#### DATASET CONTENT ####

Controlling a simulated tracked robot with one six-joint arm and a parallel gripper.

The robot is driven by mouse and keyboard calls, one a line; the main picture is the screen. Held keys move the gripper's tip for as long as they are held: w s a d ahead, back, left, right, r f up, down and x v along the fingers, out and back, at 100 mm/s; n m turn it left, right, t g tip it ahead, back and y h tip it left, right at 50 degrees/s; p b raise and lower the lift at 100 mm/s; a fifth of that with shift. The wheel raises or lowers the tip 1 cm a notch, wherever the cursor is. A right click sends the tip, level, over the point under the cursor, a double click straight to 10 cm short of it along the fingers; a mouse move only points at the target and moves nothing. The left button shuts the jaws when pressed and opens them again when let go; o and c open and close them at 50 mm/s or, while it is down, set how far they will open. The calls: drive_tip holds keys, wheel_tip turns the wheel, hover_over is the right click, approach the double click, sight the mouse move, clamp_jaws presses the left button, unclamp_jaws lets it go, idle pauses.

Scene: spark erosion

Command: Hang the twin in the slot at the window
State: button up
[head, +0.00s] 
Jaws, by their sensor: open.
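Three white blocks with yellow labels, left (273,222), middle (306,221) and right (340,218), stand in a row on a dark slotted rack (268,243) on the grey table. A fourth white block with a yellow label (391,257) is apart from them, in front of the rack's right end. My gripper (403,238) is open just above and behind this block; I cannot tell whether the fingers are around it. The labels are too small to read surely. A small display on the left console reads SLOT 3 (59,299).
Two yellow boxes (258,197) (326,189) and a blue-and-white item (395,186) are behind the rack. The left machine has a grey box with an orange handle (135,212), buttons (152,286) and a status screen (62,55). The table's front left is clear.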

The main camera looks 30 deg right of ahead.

####

Gather all lines from the listing above in which "ahead" occurs.

EXERCISE RESPONSE —
The robot is driven by mouse and keyboard calls, one a line; the main picture is the screen. Held keys move the gripper's tip for as long as they are held: w s a d ahead, back, left, right, r f up, down and x v along the fingers, out and back, at 100 mm/s; n m turn it left, right, t g tip it ahead, back and y h tip it left, right at 50 degrees/s; p b raise and lower the lift at 100 mm/s; a fifth of that with shift. The wheel raises or lowers the tip 1 cm a notch, wherever the cursor is. A right click sends the tip, level, over the point under the cursor, a double click straight to 10 cm short of it along the fingers; a mouse move only points at the target and moves nothing. The left button shuts the jaws when pressed and opens them again when let go; o and c open and close them at 50 mm/s or, while it is down, set how far they will open. The calls: drive_tip holds keys, wheel_tip turns the wheel, hover_over is the right click, approach the double click, sight the mouse move, clamp_jaws presses the left button, unclamp_jaws lets it go, idle pauses.
The main camera looks 30 deg right of ahead.

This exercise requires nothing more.